Notice the big difference in cost estimates between the plans with and without materialization. Clearly a cost-based evaluation should have rejected the TEMP table transformation, simply because it is a bad idea to materialize 100K rows and afterwards access this TEMP table twice to filter out exactly a single row, instead of accessing the original, untransformed row source twice via precise index access.

This is by the way an example of another anomaly that was only recently introduced (apparently in the 11.2.0.4 patch set / 12.1 release): Notice the bad cardinality estimate in the 11.2.0.4 plan with the TEMP table transformation - the filter on the TEMP table isn't evaluated properly (was already there in previous releases) and in addition the join cardinality is way off - 10G rows instead of a single row is not really a good estimate - and as a side effect the HASH JOIN uses a bad choice for the build row sources.
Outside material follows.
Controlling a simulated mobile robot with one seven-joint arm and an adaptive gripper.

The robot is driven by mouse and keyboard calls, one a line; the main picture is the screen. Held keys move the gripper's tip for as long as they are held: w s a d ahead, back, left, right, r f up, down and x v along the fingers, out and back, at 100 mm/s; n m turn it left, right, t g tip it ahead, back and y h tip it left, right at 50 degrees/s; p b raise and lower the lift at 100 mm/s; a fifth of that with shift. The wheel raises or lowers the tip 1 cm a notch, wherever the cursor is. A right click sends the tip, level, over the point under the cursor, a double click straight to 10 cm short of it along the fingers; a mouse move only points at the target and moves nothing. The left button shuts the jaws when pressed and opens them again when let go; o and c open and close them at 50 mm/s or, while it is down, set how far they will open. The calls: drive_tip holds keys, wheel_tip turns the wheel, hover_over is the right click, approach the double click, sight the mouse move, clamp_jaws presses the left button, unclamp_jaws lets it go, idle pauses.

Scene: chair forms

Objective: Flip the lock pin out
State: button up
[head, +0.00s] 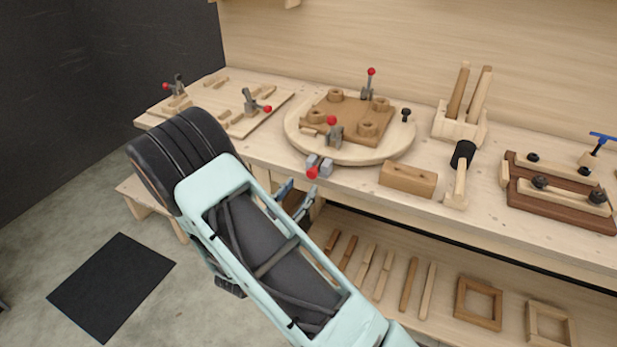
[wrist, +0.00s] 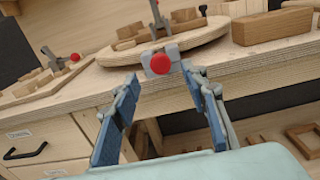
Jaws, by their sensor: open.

Another possible, perhaps less common variant is this example:

with 
a as 
(
  select  /* inline */ 
          id
        , filler 
  from 
          t1 
  where 
          filler != 'x'
)
select
        id
      , (select filler from a where id = x.id) as scal_val1
      , (select filler from a where id = x.id) as scal_val2
from
        t1 x
;

-- 12.1.0.2 Plan without INLINE hint
--------------------------------------------------------------------------------------------------------
| Id  | Operation                  | Name                      | Rows  | Bytes | Cost (%CPU)| Time     |
--------------------------------------------------------------------------------------------------------
|   0 | SELECT STATEMENT           |                           |   100K|   488K|    77M  (1)| 00:50:26 |
|*  1 |  VIEW                      |                           | 99999 |  6347K|   392   (1)| 00:00:01 |
|   2 |   TABLE ACCESS FULL        | SYS_TEMP_0FD9D660F_229329 | 99999 |    10M|   392   (1)| 00:00:01 |
|*  3 |  VIEW                      |                           | 99999 |  6347K|   392   (1)| 00:00:01 |
|   4 |   TABLE ACCESS FULL        | SYS_TEMP_0FD9D660F_229329 | 99999 |    10M|   392   (1)| 00:00:01 |
|   5 |  TEMP TABLE TRANSFORMATION |                           |       |       |            |          |
|   6 |   LOAD AS SELECT           | SYS_TEMP_0FD9D660F_229329 |       |       |            |          |
|*  7 |    TABLE ACCESS FULL       | T1                        | 99999 |    10M|   420   (1)| 00:00:01 |
|   8 |   TABLE ACCESS FULL        | T1                        |   100K|   488K|   420   (1)| 00:00:01 |
--------------------------------------------------------------------------------------------------------

-- 12.1.0.2 Plan with INLINE hint
----------------------------------------------------------------------------------------------
| Id  | Operation                           | Name   | Rows  | Bytes | Cost (%CPU)| Time     |
----------------------------------------------------------------------------------------------
|   0 | SELECT STATEMENT                    |        |   100K|   488K|   398K  (1)| 00:00:16 |
|*  1 |  TABLE ACCESS BY INDEX ROWID BATCHED| T1     |     1 |   106 |     2   (0)| 00:00:01 |
|*  2 |   INDEX RANGE SCAN                  | T1_IDX |     1 |       |     1   (0)| 00:00:01 |
|*  3 |  TABLE ACCESS BY INDEX ROWID BATCHED| T1     |     1 |   106 |     2   (0)| 00:00:01 |
|*  4 |   INDEX RANGE SCAN                  | T1_IDX |     1 |       |     1   (0)| 00:00:01 |
|   5 |  TABLE ACCESS FULL                  | T1     |   100K|   488K|   420   (1)| 00:00:01 |
----------------------------------------------------------------------------------------------

This time I've shown plans from 12.1.0.2 - the latest available release as I write this - to demonstrate that this hasn't changed yet. What has changed in 12c is that the scalar subqueries are now actually represented in the final cost - in pre-12c these costs wouldn't be part of the total cost. So although due to that the cost difference between the two plans in 12c is much more significant than in pre-12c the optimizer still opts for materializing the CTE expression and running full table scans in the scalar subqueries on that temp table instead of taking advantage of the precise access path available - again very likely a pretty bad idea at runtime.

So whenever you make use of the WITH clause make sure you've considered the access paths that might be available when not materializing the result set.

Footnote

As of Oracle 12.1 the MATERIALIZE and INLINE hints are still not officially documented.